Sur le Vieux continent, on observe une corrélation entre le niveau d’investissement dans la défense et l’intérêt des armées pour la prospective. La Belgique a dépensé 1,12 % de son PIB dans la Défense en 2021. C’est le plus bas taux de l’OTAN devant le Luxembourg et l’Espagne. Comme l’écrit Yves Boyer, « Les questions liées à la défense restent en Belgique un domaine périphérique, peu porteur en termes de visibilité politique. Elles sont, de la sorte, souvent traitées de façon non-prioritaire par les décideurs politiques ». Dans ce contexte culturel et financier, il n’est pas si surprenant de voir que les moyens mis dans la prospective de défense ne semblent pas très conséquents.
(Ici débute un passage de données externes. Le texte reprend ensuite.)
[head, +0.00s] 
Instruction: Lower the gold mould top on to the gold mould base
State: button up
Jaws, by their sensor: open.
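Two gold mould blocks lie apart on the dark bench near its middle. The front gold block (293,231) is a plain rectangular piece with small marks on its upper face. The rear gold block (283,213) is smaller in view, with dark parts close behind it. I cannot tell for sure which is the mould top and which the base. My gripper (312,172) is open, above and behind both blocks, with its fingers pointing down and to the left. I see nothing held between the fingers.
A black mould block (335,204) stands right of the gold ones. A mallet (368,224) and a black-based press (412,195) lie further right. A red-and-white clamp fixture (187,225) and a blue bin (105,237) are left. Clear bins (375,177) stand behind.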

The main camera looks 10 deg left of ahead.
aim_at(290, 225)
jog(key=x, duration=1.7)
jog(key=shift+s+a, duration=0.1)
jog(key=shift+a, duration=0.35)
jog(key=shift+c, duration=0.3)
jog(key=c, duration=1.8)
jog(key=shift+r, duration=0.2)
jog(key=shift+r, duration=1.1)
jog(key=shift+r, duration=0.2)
La culture militaire d’un pays pourrait donc être l’un des déterminants du niveau d’investissement dans la prospective de défense. Un autre critère pourrait être l’importance de la notion d’indépendance stratégique dans un pays. La France et le Royaume-Uni, les deux pays qui tendent le plus à assumer leur rôle de puissance dans le monde et en Europe, ont une pratique ancienne et constante de la prospective de défense. La Finlande, qui ne fait pas partie de l’Alliance atlantique et est voisine d’une Russie considérée comme dangereuse, s’y emploie également. À l’inverse, la Belgique, si elle s’investit considérablement dans la prospective dans d’autres domaines (économie, technologie civile, etc.), n’a pas de cellule dédiée à la prospective au sein de ses institutions militaires.

On constate aujourd’hui un regain d’intérêt pour la prospective au sein des institutions militaires et du monde de la défense. En reprenant l’exemple de la Belgique, il semble que les autorités du pays aient saisi l’importance des enjeux d’anticipation. Dans la Vision Stratégique 2030, il est fait référence à la nécessité de créer une cellule dédiée pour « investir dans la prospective stratégique à un niveau structurel ». La multiplication des crises (pandémie, Ukraine), plus ou moins prévisibles, a remis sur le devant de la scène l’incapacité des États à anticiper les événements aux répercussions majeures, parfois catastrophiques. De plus, les préoccupations alarmistes quant à « l’affolement du monde », qu’elles relèvent de la peur d’un conflit mondial ou de considérations environnementales, tendent à renforcer cette dynamique. Plus actuel, le retour de la guerre en Europe a révélé combien les logiques de stricte rationalité ne permettent pas aux États de se préparer correctement aux différents futurs possibles (futuribles, si l’on reprend la formule célèbre de Bertrand de Jouvenel) face à l’hubris décomplexée de certains rivaux.

Dans ce contexte, entre similarités, différences, évolutions et stagnation, il est important de s’intéresser à la manière dont les autres États pratiquent la prospective de défense. Cette étude porte principalement sur les membres de l’Union européenne et de l’Organisation du traité de l’Atlantique nord (OTAN). D’autres pays - comme le Brésil - avec qui la France entretient des coopérations importantes en matière de défense, seront aussi abordés. Dans un premier temps, il sera question de l’organisation de la prospective de défense dans ces pays, et donc des acteurs. Ensuite, il s’agira d’aborder l’approche qu’ont ces pays de la prospective et les méthodes qui sont utilisées. Cette note de recherche s’appuie essentiellement sur des documents en sources ouvertes. À cela s’ajoutent les réponses d’experts travaillant dans les armées étrangères à un questionnaire préparé pour l’occasion. Ce travail ne prétend pas à l’exhaustivité et reste limité à quelques pays.